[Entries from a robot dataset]
☆ ☆ ☆ ☆
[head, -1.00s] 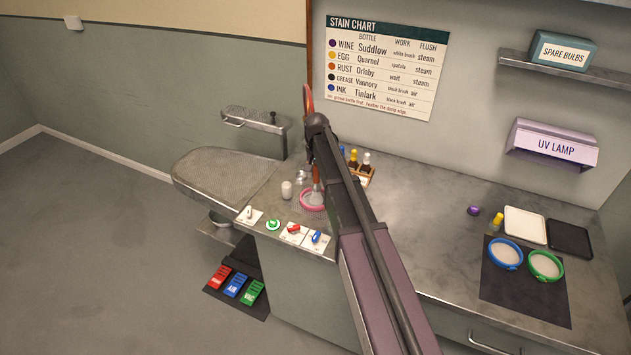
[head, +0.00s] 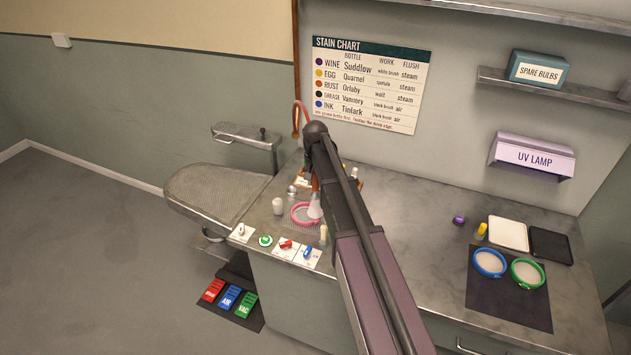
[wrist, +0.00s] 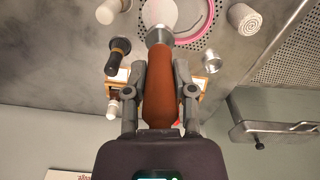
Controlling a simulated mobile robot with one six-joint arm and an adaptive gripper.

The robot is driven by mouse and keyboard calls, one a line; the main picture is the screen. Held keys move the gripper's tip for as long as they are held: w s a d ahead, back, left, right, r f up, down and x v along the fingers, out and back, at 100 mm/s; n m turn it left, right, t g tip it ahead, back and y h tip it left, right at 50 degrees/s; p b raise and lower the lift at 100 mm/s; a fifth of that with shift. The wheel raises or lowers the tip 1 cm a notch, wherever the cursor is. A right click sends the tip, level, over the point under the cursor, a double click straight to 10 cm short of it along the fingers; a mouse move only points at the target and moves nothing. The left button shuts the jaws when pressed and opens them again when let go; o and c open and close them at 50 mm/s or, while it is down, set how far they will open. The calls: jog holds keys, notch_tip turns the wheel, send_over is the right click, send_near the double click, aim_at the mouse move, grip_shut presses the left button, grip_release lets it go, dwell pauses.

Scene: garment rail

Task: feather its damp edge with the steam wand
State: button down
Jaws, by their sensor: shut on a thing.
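My gripper (wrist: 160,95) is shut on the brown-orange handle of the steam wand (wrist: 170,95), which has a silver collar. In the head view the wand's handle (head: 316,184) is partly hidden by my arm. A pale cone shape at the wand's lower end hangs over the pink hoop (head: 296,222); I cannot tell whether it is metal, vapour or both. In the wrist view the pink hoop (wrist: 205,28) lies beyond the wand's head, around or over a perforated area. The pale round shape there covers most of its middle. No damp edge can be made out.
Red, blue and green pedals (head: 230,297) are on the floor. Blue (head: 490,262) and green hoops (head: 528,273) lie at right.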

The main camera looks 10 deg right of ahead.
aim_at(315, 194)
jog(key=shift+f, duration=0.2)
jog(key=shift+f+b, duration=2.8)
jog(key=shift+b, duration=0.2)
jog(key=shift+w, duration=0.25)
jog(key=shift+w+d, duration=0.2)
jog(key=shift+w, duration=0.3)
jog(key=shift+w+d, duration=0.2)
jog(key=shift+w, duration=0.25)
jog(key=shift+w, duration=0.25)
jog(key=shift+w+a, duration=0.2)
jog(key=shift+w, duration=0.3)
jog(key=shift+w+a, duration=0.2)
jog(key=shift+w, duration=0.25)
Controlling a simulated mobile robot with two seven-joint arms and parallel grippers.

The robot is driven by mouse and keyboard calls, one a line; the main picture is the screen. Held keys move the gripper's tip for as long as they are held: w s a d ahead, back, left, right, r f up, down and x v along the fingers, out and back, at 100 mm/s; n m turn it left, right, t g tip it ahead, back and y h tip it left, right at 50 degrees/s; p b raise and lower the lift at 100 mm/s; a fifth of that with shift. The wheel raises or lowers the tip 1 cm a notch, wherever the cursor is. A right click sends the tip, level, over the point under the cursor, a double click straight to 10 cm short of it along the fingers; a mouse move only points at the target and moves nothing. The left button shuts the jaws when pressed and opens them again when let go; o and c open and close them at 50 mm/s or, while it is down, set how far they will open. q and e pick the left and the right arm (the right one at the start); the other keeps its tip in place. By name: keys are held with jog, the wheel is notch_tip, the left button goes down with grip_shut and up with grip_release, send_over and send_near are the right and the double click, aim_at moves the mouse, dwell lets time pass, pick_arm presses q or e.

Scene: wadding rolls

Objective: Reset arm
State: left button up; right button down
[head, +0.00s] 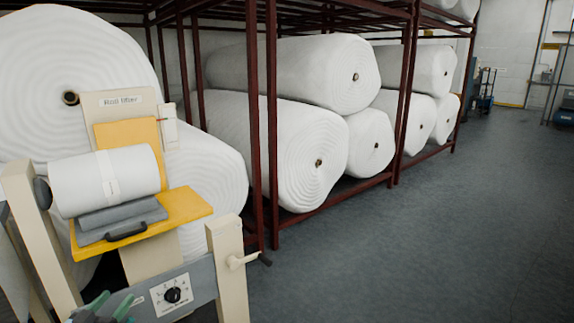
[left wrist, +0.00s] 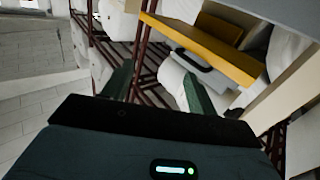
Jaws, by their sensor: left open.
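My left gripper (head: 108,308) shows at the bottom left of the head view, only its dark green fingertips in frame. In the left wrist view its two fingers (left wrist: 158,88) stand apart with nothing between them. The gripper is in front of a cream-framed machine with a grey panel and dial (head: 171,295). A small white roll (head: 105,180) with a paper band sits on that machine, above a yellow shelf (head: 185,208). The shelf also shows in the left wrist view (left wrist: 200,50). My right gripper is not in view.
Large white wadding rolls (head: 305,155) fill a dark red rack (head: 272,120) behind. A cream post (head: 229,265) stands right of the dial. The grey floor (head: 440,230) at the right is clear.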

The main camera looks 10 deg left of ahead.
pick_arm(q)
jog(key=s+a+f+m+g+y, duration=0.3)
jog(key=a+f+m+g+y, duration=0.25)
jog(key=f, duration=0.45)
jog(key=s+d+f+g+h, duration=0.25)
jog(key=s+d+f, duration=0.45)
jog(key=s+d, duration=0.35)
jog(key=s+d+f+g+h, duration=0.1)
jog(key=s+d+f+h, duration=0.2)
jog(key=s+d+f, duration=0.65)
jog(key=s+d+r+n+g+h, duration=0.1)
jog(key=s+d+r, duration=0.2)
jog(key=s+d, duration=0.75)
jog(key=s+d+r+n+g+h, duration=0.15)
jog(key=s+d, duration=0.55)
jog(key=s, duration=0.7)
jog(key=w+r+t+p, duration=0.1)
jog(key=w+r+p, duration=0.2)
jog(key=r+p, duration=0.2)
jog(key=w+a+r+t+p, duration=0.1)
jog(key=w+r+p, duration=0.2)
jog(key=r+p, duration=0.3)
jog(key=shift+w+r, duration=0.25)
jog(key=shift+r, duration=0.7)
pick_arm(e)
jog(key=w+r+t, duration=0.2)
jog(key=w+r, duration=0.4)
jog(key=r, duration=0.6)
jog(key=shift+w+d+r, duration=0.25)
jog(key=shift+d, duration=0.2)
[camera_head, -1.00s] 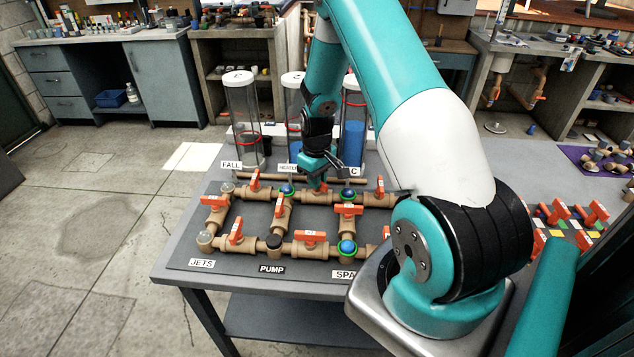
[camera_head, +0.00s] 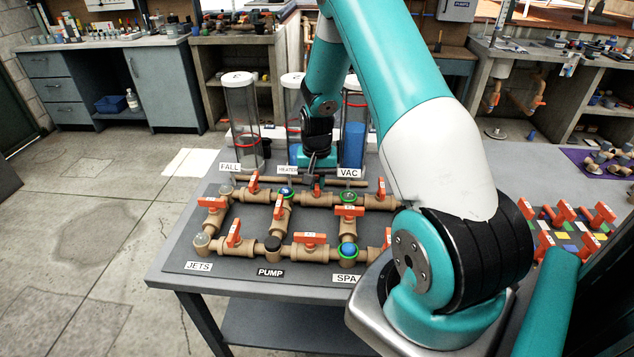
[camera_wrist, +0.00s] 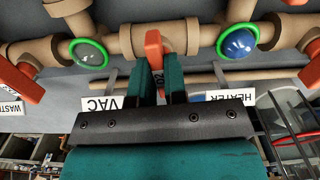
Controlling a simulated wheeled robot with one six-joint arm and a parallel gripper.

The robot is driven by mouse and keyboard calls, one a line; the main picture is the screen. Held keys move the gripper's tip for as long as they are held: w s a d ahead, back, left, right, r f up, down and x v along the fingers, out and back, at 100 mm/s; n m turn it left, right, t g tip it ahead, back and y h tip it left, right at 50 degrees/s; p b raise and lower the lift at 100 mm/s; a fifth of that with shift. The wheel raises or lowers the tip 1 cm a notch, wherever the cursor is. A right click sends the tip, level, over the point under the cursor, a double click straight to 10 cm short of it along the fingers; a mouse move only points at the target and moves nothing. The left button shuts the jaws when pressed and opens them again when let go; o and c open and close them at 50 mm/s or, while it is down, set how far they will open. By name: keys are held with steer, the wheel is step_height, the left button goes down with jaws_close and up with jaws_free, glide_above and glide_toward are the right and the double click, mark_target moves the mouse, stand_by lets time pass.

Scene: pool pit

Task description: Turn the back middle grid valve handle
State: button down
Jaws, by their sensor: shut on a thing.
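The back middle valve handle is orange (camera_head: 318,193) and sits on the back run of tan pipe. The back right junction, near the VAC label, has a green ring with a dull centre (camera_wrist: 89,53). The junction near the HEATER label is blue with a green ring (camera_wrist: 238,43).
Other orange handles stand close on both sides, such as the back left one (camera_head: 253,182) and back right one (camera_head: 381,187). Clear cylinders (camera_head: 240,105) stand behind the grid. Loose orange handles (camera_head: 563,213) lie on the bench at right.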

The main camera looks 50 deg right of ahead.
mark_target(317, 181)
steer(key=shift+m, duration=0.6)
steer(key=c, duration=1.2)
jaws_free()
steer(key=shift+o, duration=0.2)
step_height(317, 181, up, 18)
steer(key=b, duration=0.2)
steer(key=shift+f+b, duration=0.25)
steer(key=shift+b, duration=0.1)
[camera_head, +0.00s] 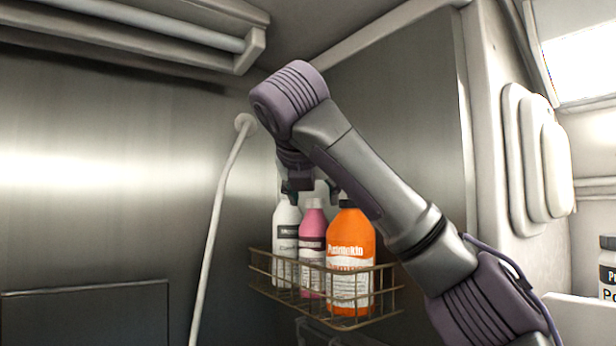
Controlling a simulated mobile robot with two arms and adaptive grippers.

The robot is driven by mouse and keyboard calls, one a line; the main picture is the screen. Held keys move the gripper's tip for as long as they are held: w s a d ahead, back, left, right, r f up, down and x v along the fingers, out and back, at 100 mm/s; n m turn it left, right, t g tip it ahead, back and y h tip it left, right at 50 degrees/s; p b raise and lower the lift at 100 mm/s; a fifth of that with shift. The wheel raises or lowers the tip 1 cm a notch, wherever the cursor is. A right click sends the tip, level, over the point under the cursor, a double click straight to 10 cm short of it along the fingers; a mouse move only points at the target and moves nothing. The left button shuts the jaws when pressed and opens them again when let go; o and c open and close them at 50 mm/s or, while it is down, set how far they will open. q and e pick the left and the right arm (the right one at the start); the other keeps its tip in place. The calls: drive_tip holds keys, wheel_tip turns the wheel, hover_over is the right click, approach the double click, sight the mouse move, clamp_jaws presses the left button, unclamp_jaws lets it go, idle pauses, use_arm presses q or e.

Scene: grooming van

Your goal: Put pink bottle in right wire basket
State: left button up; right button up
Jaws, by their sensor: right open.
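The pink bottle (313,245) stands upright in a wire basket (387,292) on the metal wall, between a white bottle (286,240) and an orange bottle (350,258). The orange bottle covers part of its right side. This is the only wire basket in view. My right gripper (313,190) is open, pointing down just above the pink bottle's top, with its dark fingers apart on either side. I cannot tell whether the fingers touch any bottle. My left gripper is out of view.
A pale hose (213,237) hangs on the wall left of the basket. A pale rail (150,14) runs along the upper left. Another bottle (607,270) is cut off at the right edge. The wall left of the hose is clear above a dark panel (85,318).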

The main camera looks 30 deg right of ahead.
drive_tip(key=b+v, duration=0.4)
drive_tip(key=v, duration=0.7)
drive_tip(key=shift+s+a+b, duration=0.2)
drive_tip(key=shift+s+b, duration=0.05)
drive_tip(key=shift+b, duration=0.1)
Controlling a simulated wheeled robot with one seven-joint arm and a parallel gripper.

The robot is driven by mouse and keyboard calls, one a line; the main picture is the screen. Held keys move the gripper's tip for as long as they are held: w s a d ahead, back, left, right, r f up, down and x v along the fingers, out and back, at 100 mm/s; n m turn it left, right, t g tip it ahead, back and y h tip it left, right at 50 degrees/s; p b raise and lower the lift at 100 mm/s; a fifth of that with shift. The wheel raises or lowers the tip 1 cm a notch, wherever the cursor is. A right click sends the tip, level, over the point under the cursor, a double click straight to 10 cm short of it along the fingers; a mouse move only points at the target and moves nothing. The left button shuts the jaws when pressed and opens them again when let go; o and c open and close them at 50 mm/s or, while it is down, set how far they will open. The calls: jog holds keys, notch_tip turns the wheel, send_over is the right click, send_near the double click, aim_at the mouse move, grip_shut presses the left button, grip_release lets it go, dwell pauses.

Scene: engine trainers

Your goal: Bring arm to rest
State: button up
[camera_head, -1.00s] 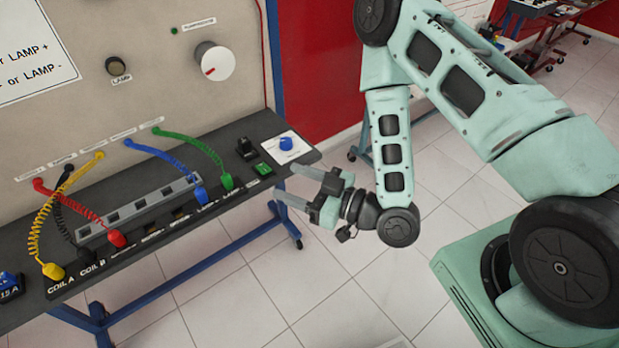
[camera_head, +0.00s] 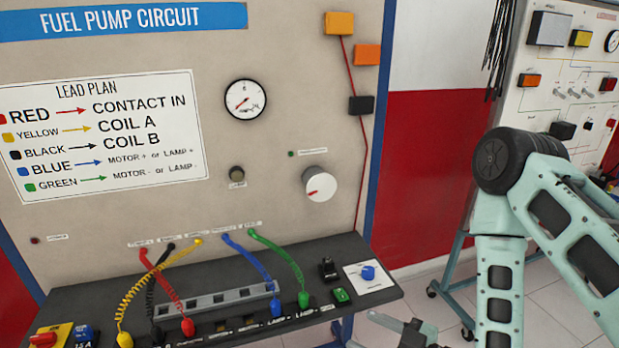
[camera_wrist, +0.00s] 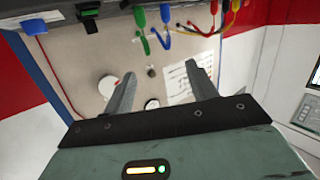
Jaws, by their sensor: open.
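My gripper (camera_head: 392,328) is low in the head view, just right of the trainer bench's right end, and mostly cut off by the bottom edge. In the wrist view my gripper (camera_wrist: 160,90) shows two grey fingers spread apart with nothing between them. My pale green arm (camera_head: 497,270) stands at the right, its black-capped joint upright near the red and white wall. The gripper is apart from the bench, and the wrist view sees the trainer panel (camera_wrist: 85,60) upside down.
The fuel pump panel (camera_head: 310,90) carries a gauge and a knob. Its bench (camera_head: 75,297) holds several coloured leads, a green button (camera_head: 340,295) and a blue knob (camera_head: 368,272). Another trainer board (camera_head: 530,95) stands behind my arm at the right. Tiled floor shows between them.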

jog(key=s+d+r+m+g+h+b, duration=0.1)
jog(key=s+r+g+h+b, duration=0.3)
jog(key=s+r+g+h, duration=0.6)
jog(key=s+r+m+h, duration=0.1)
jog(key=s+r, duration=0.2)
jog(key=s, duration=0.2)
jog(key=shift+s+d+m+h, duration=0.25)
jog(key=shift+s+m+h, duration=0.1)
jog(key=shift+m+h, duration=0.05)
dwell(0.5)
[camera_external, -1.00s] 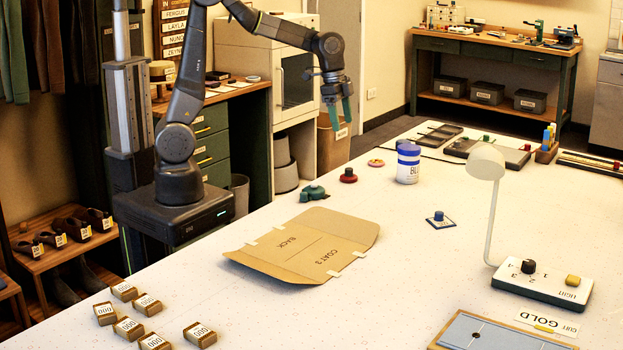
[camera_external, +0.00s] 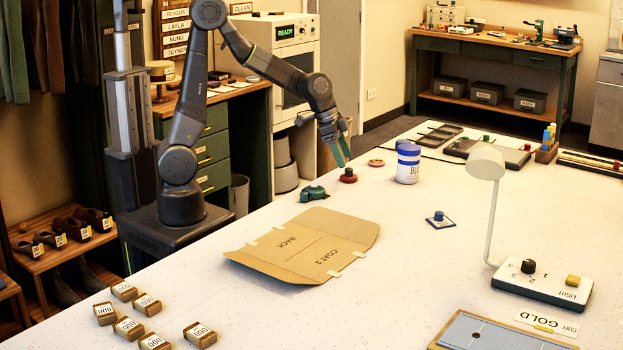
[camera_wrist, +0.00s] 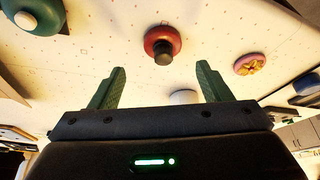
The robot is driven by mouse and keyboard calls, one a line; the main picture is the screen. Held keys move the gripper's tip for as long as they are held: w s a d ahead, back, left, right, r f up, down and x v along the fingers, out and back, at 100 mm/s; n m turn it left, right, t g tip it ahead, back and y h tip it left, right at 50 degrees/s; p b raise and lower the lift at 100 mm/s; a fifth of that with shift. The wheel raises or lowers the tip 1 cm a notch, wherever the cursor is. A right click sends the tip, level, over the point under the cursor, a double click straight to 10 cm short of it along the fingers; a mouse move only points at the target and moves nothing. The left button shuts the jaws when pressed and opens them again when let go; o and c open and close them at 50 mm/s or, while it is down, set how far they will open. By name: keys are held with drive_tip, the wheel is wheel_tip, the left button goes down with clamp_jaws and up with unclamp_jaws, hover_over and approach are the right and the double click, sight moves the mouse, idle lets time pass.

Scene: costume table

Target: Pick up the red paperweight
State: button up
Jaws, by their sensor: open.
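The red paperweight (camera_external: 348,176) is a low round red disc with a dark knob, standing upright on the white table near its far left edge. In the wrist view the red paperweight (camera_wrist: 162,42) lies ahead of the fingertips, centred between them. My gripper (camera_external: 340,152) is just above and slightly left of it in the external view, tilted downward. In the wrist view my gripper (camera_wrist: 160,80) has its two green fingers spread wide with nothing between them. The fingers appear apart from the paperweight.
A green paperweight-like object (camera_external: 313,192) stands close by on the left. A pink round item (camera_external: 376,163) and a blue-and-white tub (camera_external: 408,163) stand to the right. A brown card pattern (camera_external: 306,245) lies flat in front.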

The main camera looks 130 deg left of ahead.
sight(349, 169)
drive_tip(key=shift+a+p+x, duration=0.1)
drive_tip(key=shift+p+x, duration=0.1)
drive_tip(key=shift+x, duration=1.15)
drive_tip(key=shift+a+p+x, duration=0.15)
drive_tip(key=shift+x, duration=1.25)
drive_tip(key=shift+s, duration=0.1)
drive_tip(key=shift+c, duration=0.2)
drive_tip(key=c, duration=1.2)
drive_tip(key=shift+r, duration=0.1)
☆ ☆ ☆ ☆
REQUIRED WORK: Check the records above line by line and tally those holding the string "mobile". Answer with the number only.

TASK SOLUTION: 3